On the same point the Christianity Today article reads "The nation's largest Lutheran group has embraced grater unity with several Protestant denominations and has taken a step toward theological reconciliation with Roman Catholics. But the Churchwide Assembly of the ELCA was unable to muster a two-thirds majority for closer relations with the Episcopal Church, in part because of differing theological views over the office of bishop. Nevertheless, the ELCA voted to keep conversations going with the Episcopalians and discuss the matter in 1999."

A short time before he relinquished his position as Archbishop of Canterbury, head of the established Church of England, Dr. Fisher paid a visit to the late Pope John. This was the first get together of the heads of these two great ecclesiastical systems mentioned in Rev. 13. Dr.
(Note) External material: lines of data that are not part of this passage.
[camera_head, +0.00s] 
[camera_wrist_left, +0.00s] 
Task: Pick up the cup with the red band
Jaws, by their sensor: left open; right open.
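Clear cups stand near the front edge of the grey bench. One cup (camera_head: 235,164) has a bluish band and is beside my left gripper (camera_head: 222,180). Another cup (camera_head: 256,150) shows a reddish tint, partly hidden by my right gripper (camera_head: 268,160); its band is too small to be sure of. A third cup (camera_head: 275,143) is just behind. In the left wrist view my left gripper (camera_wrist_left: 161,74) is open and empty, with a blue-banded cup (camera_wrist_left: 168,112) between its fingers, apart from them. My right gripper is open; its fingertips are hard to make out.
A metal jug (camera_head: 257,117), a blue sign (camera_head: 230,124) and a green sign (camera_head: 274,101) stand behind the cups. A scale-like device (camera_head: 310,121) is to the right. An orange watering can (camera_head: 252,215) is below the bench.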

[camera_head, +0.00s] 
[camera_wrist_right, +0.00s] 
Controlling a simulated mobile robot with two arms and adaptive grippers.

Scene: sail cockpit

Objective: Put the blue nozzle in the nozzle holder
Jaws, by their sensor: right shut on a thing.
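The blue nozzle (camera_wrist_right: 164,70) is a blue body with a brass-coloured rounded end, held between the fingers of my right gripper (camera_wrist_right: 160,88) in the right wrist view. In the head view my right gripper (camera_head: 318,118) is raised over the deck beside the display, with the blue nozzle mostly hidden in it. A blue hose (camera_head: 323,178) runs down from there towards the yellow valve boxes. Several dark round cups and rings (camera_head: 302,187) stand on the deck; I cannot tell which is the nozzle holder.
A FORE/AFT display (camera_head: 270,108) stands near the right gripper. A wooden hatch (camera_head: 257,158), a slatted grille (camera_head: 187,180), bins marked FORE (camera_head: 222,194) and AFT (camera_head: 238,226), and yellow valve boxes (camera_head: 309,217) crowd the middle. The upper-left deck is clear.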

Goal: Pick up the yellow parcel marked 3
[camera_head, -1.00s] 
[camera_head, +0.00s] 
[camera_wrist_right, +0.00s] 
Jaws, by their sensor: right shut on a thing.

Fisher urged greater unity between Protestants and Catholics when he visited Rome, and pointed out that he used the word "unity", not "union" deliberately. By this he apparently meant cooperation between differing elements of Christian thought without loss of identity and doctrinal authority. This bears out Nahum 1:9,10 of both end of a scroll coming together, the one side Catholic, the other Protestant, opposed and yet connected — each side united and federated to the best of its ability. Rev. 16:13, 14. The Bible points out that as a result the nominal church systems will rise to great prominence again in connection with the civil powers. But the Bible declares that this reign as a queen will be a short one, and that the fall of Babylon will be tremendous — like a great millstone cast into the Sea. Rev. 18:21.